_Data shown_
** START **

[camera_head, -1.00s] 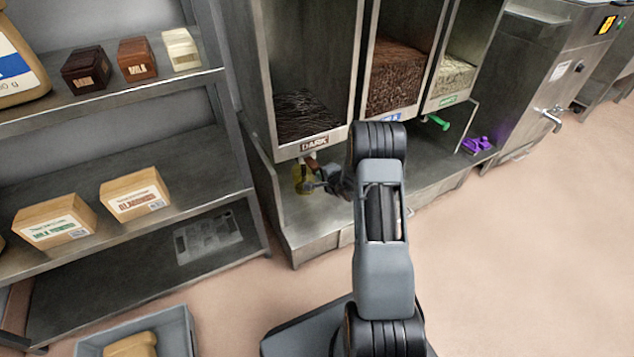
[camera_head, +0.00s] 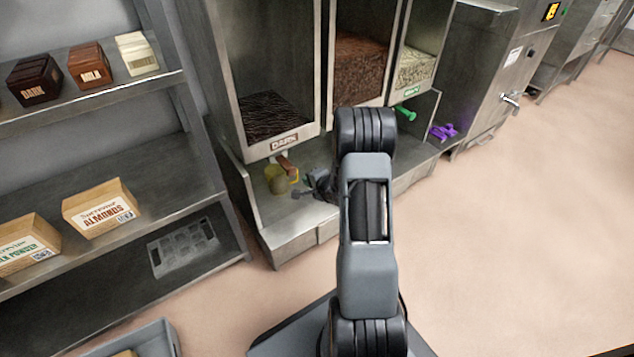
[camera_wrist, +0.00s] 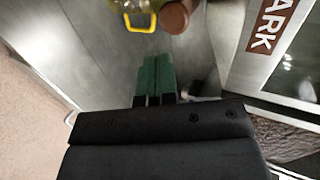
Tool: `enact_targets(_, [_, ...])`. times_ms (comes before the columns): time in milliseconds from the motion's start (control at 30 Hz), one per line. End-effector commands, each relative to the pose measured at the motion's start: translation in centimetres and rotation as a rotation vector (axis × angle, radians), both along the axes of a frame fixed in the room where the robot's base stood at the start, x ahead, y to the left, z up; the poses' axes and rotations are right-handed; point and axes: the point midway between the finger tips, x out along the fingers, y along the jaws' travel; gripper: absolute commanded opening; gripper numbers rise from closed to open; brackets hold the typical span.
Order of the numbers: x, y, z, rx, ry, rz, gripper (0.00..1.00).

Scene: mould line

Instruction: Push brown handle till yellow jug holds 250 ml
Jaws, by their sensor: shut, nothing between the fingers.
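The yellow jug (camera_head: 279,180) stands on the metal shelf under the spout of the DARK dispenser, and its handle side shows at the top of the wrist view (camera_wrist: 142,18). The brown handle (camera_head: 286,164) sticks out just above the jug; its rounded end (camera_wrist: 174,17) is beside the jug's handle in the wrist view. My gripper (camera_head: 298,193) is to the right of the jug and a little apart from it. Its green fingertips (camera_wrist: 156,72) are together, empty and short of the brown handle. I cannot read the jug's fill level.
The DARK dispenser (camera_head: 284,143) holds dark strands. Bins to its right hold brown and pale pieces, with a green handle (camera_head: 405,113) and a purple object (camera_head: 444,132). A shelf rack (camera_head: 190,200) stands left. Floor at right is clear.

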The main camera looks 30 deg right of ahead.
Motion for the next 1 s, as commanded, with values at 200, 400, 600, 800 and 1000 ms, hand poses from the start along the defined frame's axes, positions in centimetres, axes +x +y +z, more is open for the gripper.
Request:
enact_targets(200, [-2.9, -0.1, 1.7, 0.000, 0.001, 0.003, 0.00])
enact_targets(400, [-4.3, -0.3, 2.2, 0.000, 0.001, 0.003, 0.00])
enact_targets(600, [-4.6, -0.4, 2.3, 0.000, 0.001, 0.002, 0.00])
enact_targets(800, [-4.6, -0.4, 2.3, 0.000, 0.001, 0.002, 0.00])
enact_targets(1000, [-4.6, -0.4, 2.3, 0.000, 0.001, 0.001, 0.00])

** END **

_Job_
Reproduce the listing above exactly, excluding all pictures.

_Written answer_
[camera_head, -1.00s] 
[camera_head, +0.00s] 
[camera_wrist, +0.00s] 
Tool: `enact_targets(_, [_, ...])`. times_ms (comes before the columns): time in milliseconds from the motion's start (control at 30 Hz), one per line. End-effector commands, each relative to the pose measured at the motion's start: translation in centimetres and rotation as a rotation vector (axis × angle, radians), both along the axes of a frame fixed in the room where the robot's base stood at the start, x ahead, y to the left, z up; the poses' axes and rotations are right-handed; point and axes: the point midway between the finger tips, x out along the fingers, y along the jaws' travel; gripper: absolute commanded opening; gripper numbers rise from closed to open; brackets hold the typical span.
Order of the numbers: x, y, z, rx, ry, rz, gripper (0.00..1.00).

Scene: mould line

Instruction: Push brown handle till yellow jug holds 250 ml
Jaws, by their sensor: shut, nothing between the fingers.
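The yellow jug (camera_head: 279,180) stands on the metal shelf under the spout of the DARK dispenser, and its handle side shows at the top of the wrist view (camera_wrist: 142,18). The brown handle (camera_head: 286,164) sticks out just above the jug; its rounded end (camera_wrist: 174,17) is beside the jug's handle in the wrist view. My gripper (camera_head: 298,193) is to the right of the jug and a little apart from it. Its green fingertips (camera_wrist: 156,72) are together, empty and short of the brown handle. I cannot read the jug's fill level.
The DARK dispenser (camera_head: 284,143) holds dark strands. Bins to its right hold brown and pale pieces, with a green handle (camera_head: 405,113) and a purple object (camera_head: 444,132). A shelf rack (camera_head: 190,200) stands left. Floor at right is clear.

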The main camera looks 30 deg right of ahead.
Motion for the next 1 s, as commanded, with values at 200, 400, 600, 800 and 1000 ms, hand poses from the start along the defined frame's axes, positions in centimetres, axes +x +y +z, more is open for the gripper.
Request:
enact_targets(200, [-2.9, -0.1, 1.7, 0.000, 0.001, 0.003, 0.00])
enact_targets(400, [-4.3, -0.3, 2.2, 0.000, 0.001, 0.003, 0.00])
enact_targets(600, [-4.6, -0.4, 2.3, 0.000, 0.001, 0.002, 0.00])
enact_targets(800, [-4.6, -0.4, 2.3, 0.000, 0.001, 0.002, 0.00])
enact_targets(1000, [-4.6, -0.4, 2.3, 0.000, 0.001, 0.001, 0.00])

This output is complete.